From our more secular understanding of history, we today might say that it was the Roman authorities who crucified Jesus; it was the Roman armies under orders who destroyed Jerusalem and the Temple because of native uprisings.  The difference between secular history and religious history is the notion of Providence.  In Providence, one looks for divine meanings or insights about the events which have happened.  For the writer of Mark's Gospel, the destruction of Jerusalem and the Temple were very current.  They were trying to proclaim a purpose of God's providence in the middle of something horrendous.  The main meaning of Providence is the belief that God still loves and cares for us, no matter what happens to us.

Let us now zoom out in a way which includes you and me today as we interact with this Gospel.  First, are we proportional givers?  Are we giving what is required?  Are we giving sacrificially?  Second, can we read the circumstantial judgments which confront our lives now?  Our behaviors and the events that confront us are the crucible for determining future outcomes for us.  Are we reading the circumstantial judgments in our lives in wise and insightful ways?  Are we ready for the impending outcomes?  Third, can we come to know the events of our lives as Providential?  Can we still believe that God is lovingly involved in our lives when things apparently don't seem to go in how we intend or want?

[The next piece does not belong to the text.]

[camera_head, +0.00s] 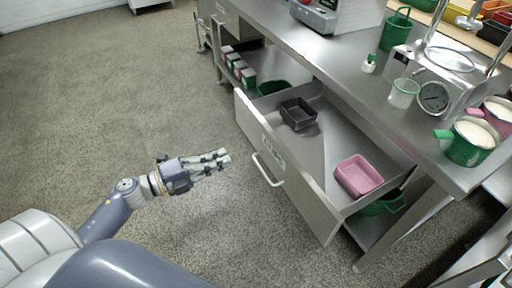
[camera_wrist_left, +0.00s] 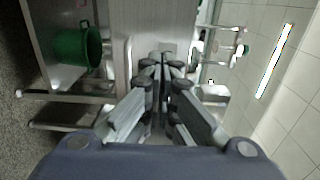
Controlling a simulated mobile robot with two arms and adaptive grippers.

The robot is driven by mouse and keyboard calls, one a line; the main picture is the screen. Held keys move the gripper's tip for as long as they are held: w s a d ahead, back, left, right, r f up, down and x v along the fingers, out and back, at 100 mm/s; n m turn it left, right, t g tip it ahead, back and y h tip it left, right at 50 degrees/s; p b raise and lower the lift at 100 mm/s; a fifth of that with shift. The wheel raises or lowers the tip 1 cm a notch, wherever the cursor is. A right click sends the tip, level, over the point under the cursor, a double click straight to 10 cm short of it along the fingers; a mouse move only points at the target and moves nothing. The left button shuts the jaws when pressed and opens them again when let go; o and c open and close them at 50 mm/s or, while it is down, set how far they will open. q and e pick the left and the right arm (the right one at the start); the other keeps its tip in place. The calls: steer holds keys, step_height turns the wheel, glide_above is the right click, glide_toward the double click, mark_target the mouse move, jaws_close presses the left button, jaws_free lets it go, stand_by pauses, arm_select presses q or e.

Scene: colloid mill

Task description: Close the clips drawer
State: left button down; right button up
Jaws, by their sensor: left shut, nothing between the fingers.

Today on Veterans Day, we commemorate the 100th Anniversary of the end of the War that was supposed to be the War to end all wars.  We honor today sacrifice and those who are willing to embrace sacrifice as a discipline of their lives on behalf of their country.

The widow who gave her last two coins personified sacrifice even when she gave to a Temple which would not survive and a priesthood that was soon to end.

The Gospel of Christ is a Gospel to recommend sacrifice as a way to live.  The death of Jesus on the Cross followed by his resurrection is an invitation to present ourselves, our souls and bodies as living sacrifices, wholly acceptable to God, which is our spiritual sacrifice.  Amen.